With the KEF active speakers, it digitises everything, I’m afraid. As they’re ‘digital speakers’ there’s a DAC in both speakers in each driver, thus implying there is an ADC and no analogue passthrough. This is a frequent thing these days with active products that have streaming built in and its safe to assume if it does not disclose in its specification about analogue passthrough it will not have it. The Klipsch loudspeakers mentioned seem to be an analogue slave/master (pre/power amplifier is only in one of the two speakers) active loudspeaker system with a DAC for USB/Optical/Bluetooth. One speaker is completely passive, but that doesn’t mean the other speaker hasn’t digitised it already just to further add to the confusion! (Note, even Linn integrated systems digitise the turntable signal at 24/192, but that doesn’t necessarily mean its the right thing to do).
External DACs will always yield a higher performance point, unless you’re comparing a £10,000 Mark Levinson integrated amplifier against a £170 Audioquest Dragonfly. A little common sense can go a long way here!
It’s worth considering that an integrated DAC can (almost) always be bypassed at a later date when funds become available for the next toy. Convenience is a strong driving force in most purchases I deal with, across the board of budgets, especially for starter systems.
Starting with a Jack-Of-All-Trades system that can do everything, and slowly refining towards your preferred medium(s) is always a good idea. There’s plenty of people who were anti-streaming in principle “because it’s far too complicated” and became converted after trying it (especially with Roon!), and likewise people have gone from CDs back to vinyl after hearing it on an exceptional deck. People can change their minds, and the only way of finding your preferred methods of consuming audio is through experiencing it on a day-to-day basis.
Thank you very much for detailed, informative and considered responses.
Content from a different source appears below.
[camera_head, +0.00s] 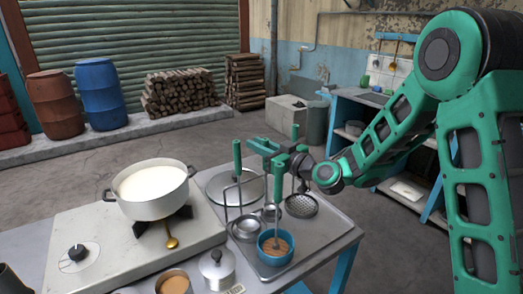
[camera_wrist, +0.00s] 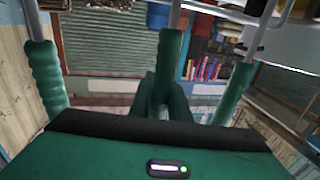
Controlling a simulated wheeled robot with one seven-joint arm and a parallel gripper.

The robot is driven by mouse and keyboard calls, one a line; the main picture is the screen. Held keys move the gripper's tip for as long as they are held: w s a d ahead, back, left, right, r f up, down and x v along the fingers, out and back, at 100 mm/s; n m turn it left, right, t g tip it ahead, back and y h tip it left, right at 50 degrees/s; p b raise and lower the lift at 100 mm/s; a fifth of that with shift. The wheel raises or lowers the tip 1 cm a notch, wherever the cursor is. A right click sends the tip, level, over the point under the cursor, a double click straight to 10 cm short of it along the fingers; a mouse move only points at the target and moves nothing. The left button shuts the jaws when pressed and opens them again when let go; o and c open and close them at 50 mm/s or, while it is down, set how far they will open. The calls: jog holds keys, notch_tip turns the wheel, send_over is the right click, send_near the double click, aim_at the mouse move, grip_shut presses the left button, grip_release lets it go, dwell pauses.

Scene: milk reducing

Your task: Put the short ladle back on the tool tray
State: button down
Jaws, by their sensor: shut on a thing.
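My gripper (camera_head: 278,153) is above the grey metal tool tray (camera_head: 335,232), shut on the upright green handle (camera_head: 279,182) of a utensil that I take to be the short ladle. Its thin stem runs down toward a blue bowl (camera_head: 263,251) with brown contents on the tray. I cannot tell whether its lower end is inside the bowl or behind it. In the wrist view a green handle (camera_wrist: 166,65) stands at the middle, beyond the gripper body. Another green-handled tool (camera_head: 237,156) stands upright to the left, and a perforated skimmer (camera_head: 301,206) is to the right.
A pot of milk (camera_head: 150,208) stands on the stove (camera_head: 110,250) at the left. A lidded metal pot (camera_head: 217,270) and a brown-filled cup (camera_head: 174,283) stand in front.

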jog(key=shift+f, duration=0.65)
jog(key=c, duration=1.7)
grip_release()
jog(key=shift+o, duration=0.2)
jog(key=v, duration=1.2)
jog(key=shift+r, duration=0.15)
I’ll endeavour to find out about the Klipsch tomorrow when I have scheduled a demo/listening session at a London dealer’s (the point is to compare/contrast the Sprout integrated plus passive speaker vs the Klipsch active set-up - you are right about the master/slave config. too by the way), but I have to say if it really is the case that analog sound is digitised in such systems then I am already feeling my own prejudices exercising quite a pull away from the idea… And the notion that Linn would digitise the signal of (potentially) their own LP12 no matter what the resolution truly floored me! Riots were instigated for lesser crimes surely…
Since you’ve been so kind and thorough with your responses, can I tug at one more corner please? Does the common sense you refer to as going a long way involve the comparison between the Dragonfly (which, as I’m sure you know, has been a total life-saver for those of us using smart phones as digital players) and a Mark Levinson or a Macintosh and other such exalted but utterly unapproachable monsters? Or do you mean that it is common sense that an external DAC would be better than an integrated one? If the former then of course, and it would go without saying, but alas! I think that even by retirement a Levinson will be the equivalent of half or at best a third of my yearly salary so I just gawp at them through windows on Wigmore street when I get the chance… But to my mind, and if I am to compare for example the DAC that @SKBubba was referring to on the one hand, and the one built into the Sprout by a company that, at the end of the day, is mostly celebrated for its own very expensive DACs and shares some of their pedigree as far as I can tell, I would find it hard to dismiss the latter on principle. Am I missing or misunderstanding something?
Ultimately of course your advice about starting with a Jack-of-all-trades and editing and refining in years to come is sound, and reassuring to boot so I think I’ll take it - once again many thanks!
Thank you. Those Toppings do look good and their specs are impressive for their extremely modest price(!). Your suggestion of a converter actually brings another flashpoint I have acquired regarding the uses and abuses of DACs - namely that it appears entirely possible to have a system with components that pretty much all have their DACs installed - in fact, if you are a company like Pro-Ject, you make a point of suggesting combining components with different DACs. My initial response to this is that it is madness! But I thought of a possible uptake: is it possible to bypass, say, the amp’s DAC for the one in the Topping (I guess the Topping needs to have an analog out but if it serves as a DAC surely it must!), and then do the exact reverse, thus effectively comparing the two? In a way I can’t even believe I’m thinking this cos, intriguing as it may sound, it’s also just far too much hassle when there’s all sorts of other decisions to make, don’t you think? Sometimes I seriously yearn for the good old pre-digital days…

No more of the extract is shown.